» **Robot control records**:
========================

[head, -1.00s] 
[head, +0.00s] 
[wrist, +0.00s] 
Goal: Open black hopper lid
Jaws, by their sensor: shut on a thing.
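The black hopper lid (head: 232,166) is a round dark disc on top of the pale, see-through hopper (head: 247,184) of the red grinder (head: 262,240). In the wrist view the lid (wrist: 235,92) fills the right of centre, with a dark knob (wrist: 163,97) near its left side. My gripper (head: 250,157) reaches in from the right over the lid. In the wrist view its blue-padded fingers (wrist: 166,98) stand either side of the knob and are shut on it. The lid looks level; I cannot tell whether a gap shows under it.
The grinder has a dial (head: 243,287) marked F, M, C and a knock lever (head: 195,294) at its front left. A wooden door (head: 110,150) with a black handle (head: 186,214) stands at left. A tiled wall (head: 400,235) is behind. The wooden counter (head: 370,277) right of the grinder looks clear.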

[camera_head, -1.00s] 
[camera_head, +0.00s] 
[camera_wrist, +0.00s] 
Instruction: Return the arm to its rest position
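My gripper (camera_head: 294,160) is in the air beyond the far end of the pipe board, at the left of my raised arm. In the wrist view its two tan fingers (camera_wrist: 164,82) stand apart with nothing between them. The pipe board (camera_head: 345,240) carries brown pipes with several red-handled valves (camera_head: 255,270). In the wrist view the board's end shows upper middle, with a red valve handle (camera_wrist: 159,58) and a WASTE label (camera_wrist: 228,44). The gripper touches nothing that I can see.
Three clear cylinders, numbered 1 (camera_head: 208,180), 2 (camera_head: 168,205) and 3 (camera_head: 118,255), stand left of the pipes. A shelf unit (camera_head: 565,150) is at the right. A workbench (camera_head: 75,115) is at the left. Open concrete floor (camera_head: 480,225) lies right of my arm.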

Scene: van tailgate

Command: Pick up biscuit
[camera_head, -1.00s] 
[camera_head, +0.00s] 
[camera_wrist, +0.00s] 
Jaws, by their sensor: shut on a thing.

========================

Your task is to output all of the data above word for word.

[head, -1.00s] 
[head, +0.00s] 
[wrist, +0.00s] 
Goal: Open black hopper lid
Jaws, by their sensor: shut on a thing.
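The black hopper lid (head: 232,166) is a round dark disc on top of the pale, see-through hopper (head: 247,184) of the red grinder (head: 262,240). In the wrist view the lid (wrist: 235,92) fills the right of centre, with a dark knob (wrist: 163,97) near its left side. My gripper (head: 250,157) reaches in from the right over the lid. In the wrist view its blue-padded fingers (wrist: 166,98) stand either side of the knob and are shut on it. The lid looks level; I cannot tell whether a gap shows under it.
The grinder has a dial (head: 243,287) marked F, M, C and a knock lever (head: 195,294) at its front left. A wooden door (head: 110,150) with a black handle (head: 186,214) stands at left. A tiled wall (head: 400,235) is behind. The wooden counter (head: 370,277) right of the grinder looks clear.

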[camera_head, -1.00s] 
[camera_head, +0.00s] 
[camera_wrist, +0.00s] 
Instruction: Return the arm to its rest position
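My gripper (camera_head: 294,160) is in the air beyond the far end of the pipe board, at the left of my raised arm. In the wrist view its two tan fingers (camera_wrist: 164,82) stand apart with nothing between them. The pipe board (camera_head: 345,240) carries brown pipes with several red-handled valves (camera_head: 255,270). In the wrist view the board's end shows upper middle, with a red valve handle (camera_wrist: 159,58) and a WASTE label (camera_wrist: 228,44). The gripper touches nothing that I can see.
Three clear cylinders, numbered 1 (camera_head: 208,180), 2 (camera_head: 168,205) and 3 (camera_head: 118,255), stand left of the pipes. A shelf unit (camera_head: 565,150) is at the right. A workbench (camera_head: 75,115) is at the left. Open concrete floor (camera_head: 480,225) lies right of my arm.

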Scene: van tailgate

Command: Pick up biscuit
[camera_head, -1.00s] 
[camera_head, +0.00s] 
[camera_wrist, +0.00s] 
Jaws, by their sensor: shut on a thing.

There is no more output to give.